> **Exercise goal**:
Give an exact transcription of every line, dropping the images.

────────

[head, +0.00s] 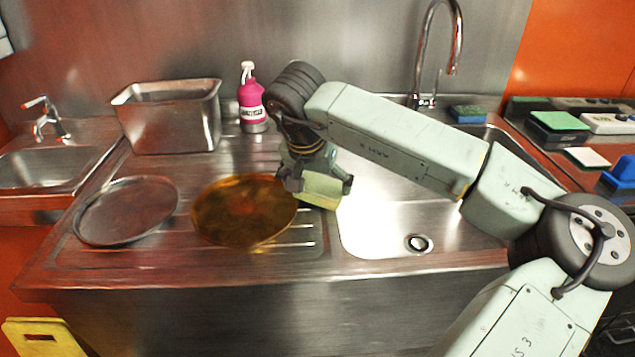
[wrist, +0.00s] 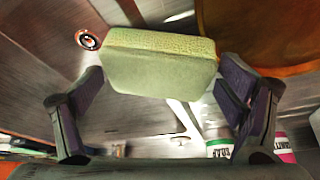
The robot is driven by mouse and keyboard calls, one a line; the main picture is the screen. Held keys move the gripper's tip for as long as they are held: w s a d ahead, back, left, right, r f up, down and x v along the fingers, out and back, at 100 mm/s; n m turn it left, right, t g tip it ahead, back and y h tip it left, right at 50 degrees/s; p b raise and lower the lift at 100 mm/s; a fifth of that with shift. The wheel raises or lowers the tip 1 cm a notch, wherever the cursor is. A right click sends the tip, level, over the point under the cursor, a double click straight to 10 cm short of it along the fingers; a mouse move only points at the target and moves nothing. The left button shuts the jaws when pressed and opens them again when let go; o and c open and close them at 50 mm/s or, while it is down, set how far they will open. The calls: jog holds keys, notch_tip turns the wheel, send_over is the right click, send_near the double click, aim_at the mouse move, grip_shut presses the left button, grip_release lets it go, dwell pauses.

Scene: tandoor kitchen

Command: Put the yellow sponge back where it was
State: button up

────────

> **Exercise response**:
[head, +0.00s] 
[wrist, +0.00s] 
The robot is driven by mouse and keyboard calls, one a line; the main picture is the screen. Held keys move the gripper's tip for as long as they are held: w s a d ahead, back, left, right, r f up, down and x v along the fingers, out and back, at 100 mm/s; n m turn it left, right, t g tip it ahead, back and y h tip it left, right at 50 degrees/s; p b raise and lower the lift at 100 mm/s; a fifth of that with shift. The wheel raises or lowers the tip 1 cm a notch, wherever the cursor is. A right click sends the tip, level, over the point under the cursor, a double click straight to 10 cm short of it along the fingers; a mouse move only points at the target and moves nothing. The left button shuts the jaws when pressed and opens them again when let go; o and c open and close them at 50 mm/s or, while it is down, set how far they will open. The calls: jog holds keys, notch_tip turns the wheel, send_over is the right click, send_near the double click, aim_at the mouse move, grip_shut presses the left button, grip_release lets it go, dwell pauses.

Scene: tandoor kitchen

Command: Put the yellow sponge back where it was
State: button up

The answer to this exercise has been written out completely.